GIVEN PROBLEM - Find and copy every line in the records that includes the string "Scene".

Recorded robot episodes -
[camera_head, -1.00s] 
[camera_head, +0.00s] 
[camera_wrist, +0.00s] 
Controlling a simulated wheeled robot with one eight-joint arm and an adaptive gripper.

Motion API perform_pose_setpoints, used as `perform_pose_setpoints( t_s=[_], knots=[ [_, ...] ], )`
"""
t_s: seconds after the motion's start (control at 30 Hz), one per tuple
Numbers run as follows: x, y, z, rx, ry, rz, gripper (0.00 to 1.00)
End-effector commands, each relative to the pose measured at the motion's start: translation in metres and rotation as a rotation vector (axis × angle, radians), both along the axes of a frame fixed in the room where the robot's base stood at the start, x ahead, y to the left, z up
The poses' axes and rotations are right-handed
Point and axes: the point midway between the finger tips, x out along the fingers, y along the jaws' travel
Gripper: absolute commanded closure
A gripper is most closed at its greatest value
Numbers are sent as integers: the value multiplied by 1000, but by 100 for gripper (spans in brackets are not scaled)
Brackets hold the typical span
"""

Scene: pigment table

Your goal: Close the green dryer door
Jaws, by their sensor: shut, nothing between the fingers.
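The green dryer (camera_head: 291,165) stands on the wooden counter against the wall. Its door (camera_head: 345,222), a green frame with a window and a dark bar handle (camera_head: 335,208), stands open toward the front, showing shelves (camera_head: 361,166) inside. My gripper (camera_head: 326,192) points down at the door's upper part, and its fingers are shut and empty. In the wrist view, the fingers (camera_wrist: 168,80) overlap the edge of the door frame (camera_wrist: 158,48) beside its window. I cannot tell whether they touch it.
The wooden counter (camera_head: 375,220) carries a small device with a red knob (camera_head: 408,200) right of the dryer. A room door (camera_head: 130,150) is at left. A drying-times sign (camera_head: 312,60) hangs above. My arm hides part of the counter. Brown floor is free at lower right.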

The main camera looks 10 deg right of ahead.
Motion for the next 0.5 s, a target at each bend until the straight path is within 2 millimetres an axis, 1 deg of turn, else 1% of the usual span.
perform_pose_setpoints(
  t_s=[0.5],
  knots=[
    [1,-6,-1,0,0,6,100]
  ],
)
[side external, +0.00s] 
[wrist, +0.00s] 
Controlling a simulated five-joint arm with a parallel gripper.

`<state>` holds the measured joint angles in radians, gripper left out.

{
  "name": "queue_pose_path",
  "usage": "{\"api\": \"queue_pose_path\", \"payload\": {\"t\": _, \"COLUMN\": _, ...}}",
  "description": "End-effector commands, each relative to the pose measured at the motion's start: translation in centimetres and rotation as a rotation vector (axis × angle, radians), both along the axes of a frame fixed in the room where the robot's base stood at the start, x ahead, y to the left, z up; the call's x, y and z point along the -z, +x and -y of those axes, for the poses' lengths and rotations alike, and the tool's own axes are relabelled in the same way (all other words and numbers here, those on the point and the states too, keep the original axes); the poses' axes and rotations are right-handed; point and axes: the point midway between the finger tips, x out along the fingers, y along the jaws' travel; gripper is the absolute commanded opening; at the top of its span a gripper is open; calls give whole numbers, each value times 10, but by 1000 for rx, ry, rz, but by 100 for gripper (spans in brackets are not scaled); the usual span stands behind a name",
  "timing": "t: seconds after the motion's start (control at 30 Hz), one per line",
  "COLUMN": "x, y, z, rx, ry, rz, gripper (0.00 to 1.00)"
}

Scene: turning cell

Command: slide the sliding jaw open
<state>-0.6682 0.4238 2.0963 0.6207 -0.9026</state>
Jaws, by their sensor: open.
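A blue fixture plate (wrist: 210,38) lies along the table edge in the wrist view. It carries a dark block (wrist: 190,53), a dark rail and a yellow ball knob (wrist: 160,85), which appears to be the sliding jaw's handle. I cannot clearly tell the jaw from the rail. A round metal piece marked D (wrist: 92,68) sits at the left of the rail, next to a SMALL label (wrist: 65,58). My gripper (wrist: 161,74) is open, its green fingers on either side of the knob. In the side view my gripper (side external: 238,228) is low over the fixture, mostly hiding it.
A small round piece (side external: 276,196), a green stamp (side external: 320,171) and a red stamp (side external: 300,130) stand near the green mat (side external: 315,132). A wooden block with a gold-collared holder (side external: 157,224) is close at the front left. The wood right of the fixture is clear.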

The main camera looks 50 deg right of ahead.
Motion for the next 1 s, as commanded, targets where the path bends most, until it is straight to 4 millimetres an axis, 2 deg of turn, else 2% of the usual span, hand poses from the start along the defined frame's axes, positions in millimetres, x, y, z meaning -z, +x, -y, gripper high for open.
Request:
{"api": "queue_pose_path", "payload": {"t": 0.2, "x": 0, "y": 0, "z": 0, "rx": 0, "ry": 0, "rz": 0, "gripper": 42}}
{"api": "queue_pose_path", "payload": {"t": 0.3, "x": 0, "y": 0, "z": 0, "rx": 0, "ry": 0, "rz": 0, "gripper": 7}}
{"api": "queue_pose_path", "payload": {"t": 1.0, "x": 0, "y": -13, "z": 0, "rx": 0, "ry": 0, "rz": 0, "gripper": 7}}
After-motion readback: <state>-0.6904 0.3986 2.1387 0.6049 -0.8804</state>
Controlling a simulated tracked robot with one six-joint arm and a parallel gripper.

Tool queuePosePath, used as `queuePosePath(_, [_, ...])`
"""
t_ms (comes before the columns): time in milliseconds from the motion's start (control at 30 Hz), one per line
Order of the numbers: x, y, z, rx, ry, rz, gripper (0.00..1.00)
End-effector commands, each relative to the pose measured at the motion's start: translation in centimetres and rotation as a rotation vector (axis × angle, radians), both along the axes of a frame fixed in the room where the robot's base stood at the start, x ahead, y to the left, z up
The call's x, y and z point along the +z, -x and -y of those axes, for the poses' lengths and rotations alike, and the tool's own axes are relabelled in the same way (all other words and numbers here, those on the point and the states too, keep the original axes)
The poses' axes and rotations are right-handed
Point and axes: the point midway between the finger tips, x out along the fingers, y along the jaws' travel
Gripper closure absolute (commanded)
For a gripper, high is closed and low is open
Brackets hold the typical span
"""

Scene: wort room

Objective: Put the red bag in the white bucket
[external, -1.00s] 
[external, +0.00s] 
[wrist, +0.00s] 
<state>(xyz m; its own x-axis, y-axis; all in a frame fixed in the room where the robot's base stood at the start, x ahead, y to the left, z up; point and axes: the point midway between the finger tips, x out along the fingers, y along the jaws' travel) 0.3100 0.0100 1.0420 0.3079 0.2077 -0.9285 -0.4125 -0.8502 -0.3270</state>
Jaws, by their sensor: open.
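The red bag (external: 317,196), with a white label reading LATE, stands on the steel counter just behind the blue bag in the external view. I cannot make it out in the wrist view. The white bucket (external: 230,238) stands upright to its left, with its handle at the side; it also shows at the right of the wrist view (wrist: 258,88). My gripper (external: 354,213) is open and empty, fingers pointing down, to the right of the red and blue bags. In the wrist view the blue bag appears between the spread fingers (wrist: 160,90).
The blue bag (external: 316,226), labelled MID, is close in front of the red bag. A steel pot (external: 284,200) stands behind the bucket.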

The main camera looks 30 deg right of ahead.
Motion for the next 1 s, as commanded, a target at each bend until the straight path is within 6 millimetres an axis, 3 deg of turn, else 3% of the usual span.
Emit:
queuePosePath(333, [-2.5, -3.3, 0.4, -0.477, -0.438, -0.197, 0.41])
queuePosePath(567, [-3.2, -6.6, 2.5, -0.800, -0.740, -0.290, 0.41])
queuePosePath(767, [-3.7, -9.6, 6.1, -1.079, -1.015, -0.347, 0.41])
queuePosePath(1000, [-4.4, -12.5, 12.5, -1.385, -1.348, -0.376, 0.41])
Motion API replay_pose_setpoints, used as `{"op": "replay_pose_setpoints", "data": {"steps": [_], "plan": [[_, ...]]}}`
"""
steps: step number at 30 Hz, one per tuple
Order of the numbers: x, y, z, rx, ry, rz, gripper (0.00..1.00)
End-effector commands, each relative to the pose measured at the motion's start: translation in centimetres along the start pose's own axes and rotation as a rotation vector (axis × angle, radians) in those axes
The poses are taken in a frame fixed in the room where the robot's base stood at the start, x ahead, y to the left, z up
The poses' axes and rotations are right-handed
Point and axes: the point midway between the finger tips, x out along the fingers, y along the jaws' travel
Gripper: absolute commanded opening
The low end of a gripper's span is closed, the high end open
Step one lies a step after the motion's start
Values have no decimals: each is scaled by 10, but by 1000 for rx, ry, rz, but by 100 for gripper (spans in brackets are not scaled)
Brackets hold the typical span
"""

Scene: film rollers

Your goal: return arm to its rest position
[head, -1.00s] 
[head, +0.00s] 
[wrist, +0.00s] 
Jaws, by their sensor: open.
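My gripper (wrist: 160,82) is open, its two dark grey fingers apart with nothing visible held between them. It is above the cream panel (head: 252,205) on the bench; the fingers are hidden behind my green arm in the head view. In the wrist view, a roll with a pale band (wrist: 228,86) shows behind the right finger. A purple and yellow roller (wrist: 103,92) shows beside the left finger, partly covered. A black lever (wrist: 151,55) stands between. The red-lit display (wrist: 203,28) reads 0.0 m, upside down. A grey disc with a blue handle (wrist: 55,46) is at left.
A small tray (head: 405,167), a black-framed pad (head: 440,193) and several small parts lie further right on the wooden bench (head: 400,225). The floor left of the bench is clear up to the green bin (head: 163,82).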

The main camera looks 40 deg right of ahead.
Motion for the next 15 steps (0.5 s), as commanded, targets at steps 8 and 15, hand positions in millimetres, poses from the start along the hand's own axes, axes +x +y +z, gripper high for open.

OUTPUT -
Scene: pigment table
Scene: turning cell
Scene: wort room
Scene: film rollers

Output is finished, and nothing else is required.